2. 使用 timeit.Timer 进行基准测试

首先,让我们使用 Python 的内置 timeit 模块对代码进行基准测试。我们在此处将基准测试代码保持简单,以便我们可以比较 timeittorch.utils.benchmark 的默认值。

import timeit

t0 = timeit.Timer(
    stmt='batched_dot_mul_sum(x, x)',
    setup='from __main__ import batched_dot_mul_sum',
    globals={'x': x})

t1 = timeit.Timer(
    stmt='batched_dot_bmm(x, x)',
    setup='from __main__ import batched_dot_bmm',
    globals={'x': x})

print(f'mul_sum(x, x):  {t0.timeit(100) / 100 * 1e6:>5.1f} us')
print(f'bmm(x, x):      {t1.timeit(100) / 100 * 1e6:>5.1f} us')
输出
 mul_sum(x, x):  111.6 us
 bmm(x, x):       70.0 us

3. 使用 torch.utils.benchmark.Timer 进行基准测试

PyTorch benchmark 模块旨在为那些以前使用过 timeit 模块的人所熟悉。但是,它的默认值使它更容易、更安全地用于对 PyTorch 代码进行基准测试。首先让我们比较与上面相同的基本 API。

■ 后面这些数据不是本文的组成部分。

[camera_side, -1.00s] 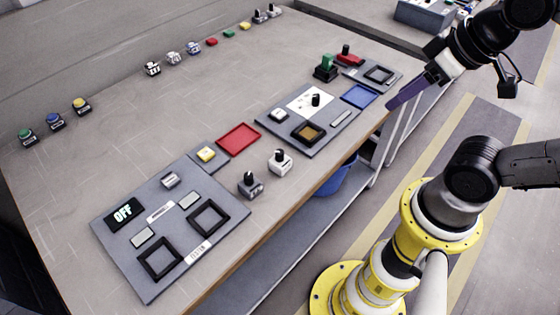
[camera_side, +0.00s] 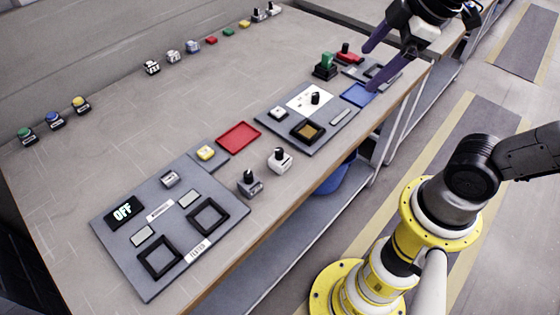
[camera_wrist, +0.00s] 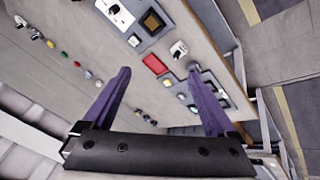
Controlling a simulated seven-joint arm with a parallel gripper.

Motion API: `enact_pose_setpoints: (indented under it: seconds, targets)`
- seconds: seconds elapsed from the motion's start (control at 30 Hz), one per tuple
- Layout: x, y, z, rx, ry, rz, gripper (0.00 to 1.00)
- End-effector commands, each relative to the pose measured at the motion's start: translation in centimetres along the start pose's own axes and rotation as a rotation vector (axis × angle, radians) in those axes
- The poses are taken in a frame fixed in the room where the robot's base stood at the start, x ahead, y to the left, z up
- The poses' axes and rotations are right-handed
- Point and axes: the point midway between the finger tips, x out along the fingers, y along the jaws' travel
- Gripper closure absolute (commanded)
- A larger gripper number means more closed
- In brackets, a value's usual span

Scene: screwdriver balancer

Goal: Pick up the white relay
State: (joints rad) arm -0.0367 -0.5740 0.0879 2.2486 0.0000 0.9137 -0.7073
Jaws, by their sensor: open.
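A white block with a black knob on top (camera_side: 279,162), which looks like the white relay, stands upright on the table to the right of the red tray. It also shows in the wrist view (camera_wrist: 178,49), at upper centre right. A similar grey block (camera_side: 250,185) stands in front of it, to its left in the side view. My gripper (camera_side: 371,67) is open and empty, with purple fingers spread, above the far right part of the table near the blue tray. In the wrist view both fingers (camera_wrist: 159,72) show with nothing between them. The white block is well away from the fingers.
The red tray (camera_side: 239,138) and blue tray (camera_side: 359,95) lie flat. A grey tester panel (camera_side: 140,275) is at front left, another panel (camera_side: 325,138) at centre right. Green and red handled parts (camera_side: 326,66) stand near my gripper. Small parts line the back; the table's middle is clear.

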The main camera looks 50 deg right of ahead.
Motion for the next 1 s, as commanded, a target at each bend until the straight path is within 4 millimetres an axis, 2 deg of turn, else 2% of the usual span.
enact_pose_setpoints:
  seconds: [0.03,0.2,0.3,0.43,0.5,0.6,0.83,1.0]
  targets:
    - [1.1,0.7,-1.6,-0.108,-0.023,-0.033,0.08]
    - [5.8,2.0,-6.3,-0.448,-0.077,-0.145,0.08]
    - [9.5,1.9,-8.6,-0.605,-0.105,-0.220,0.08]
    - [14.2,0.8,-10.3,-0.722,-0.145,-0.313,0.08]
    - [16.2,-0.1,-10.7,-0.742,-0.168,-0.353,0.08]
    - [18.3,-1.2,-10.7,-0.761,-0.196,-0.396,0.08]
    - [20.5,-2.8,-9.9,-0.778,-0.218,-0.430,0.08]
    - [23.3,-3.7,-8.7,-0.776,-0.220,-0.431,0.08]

import torch.utils.benchmark as benchmark

t0 = benchmark.Timer(
    stmt='batched_dot_mul_sum(x, x)',
    setup='from __main__ import batched_dot_mul_sum',
    globals={'x': x})

t1 = benchmark.Timer(
    stmt='batched_dot_bmm(x, x)',
    setup='from __main__ import batched_dot_bmm',
    globals={'x': x})

print(t0.timeit(100))
print(t1.timeit(100))
输出
 <torch.utils.benchmark.utils.common.Measurement object at 0x7fb10400d0f0>
 batched_dot_mul_sum(x, x)
 setup: from __main__ import batched_dot_mul_sum
   379.29 us
   1 measurement, 100 runs , 1 thread
 <torch.utils.benchmark.utils.common.Measurement object at 0x7fb103d67048>
 batched_dot_bmm(x, x)
 setup: from __main__ import batched_dot_bmm
   716.42 us
   1 measurement, 100 runs , 1 thread

尽管基本功能的 API 相同,但有一些重要的区别。benchmark.Timer.timeit() 返回每次运行的时间,而不是像 timeit.Timer.timeit() 那样返回总运行时间。PyTorch benchmark 模块还提供用于打印结果的格式化字符串表示。

另一个重要区别,也是结果差异的原因是 PyTorch 基准测试模块默认情况下在单个线程中运行。我们可以使用 num_threads 参数更改线程数量。

torch.utils.benchmark.Timer 接受几个额外的参数,包括:labelsub_labeldescriptionenv,它们会更改返回的测量对象的 __repr__,并用于对结果进行分组(稍后将详细介绍)。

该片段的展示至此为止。